— BEGIN —

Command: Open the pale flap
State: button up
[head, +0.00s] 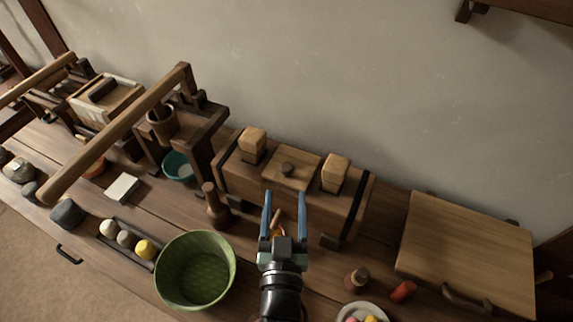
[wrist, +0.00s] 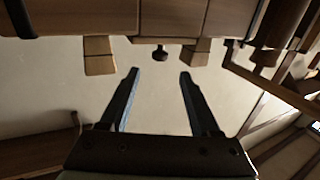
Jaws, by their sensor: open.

— END —

#### EXERCISE REQUIREMENTS:
Transcribe the listing in full. Omit the pictures and keep every line exact.

#### OUTPUT OF THE TASK:
Command: Open the pale flap
State: button up
[head, +0.00s] 
[wrist, +0.00s] 
Jaws, by their sensor: open.

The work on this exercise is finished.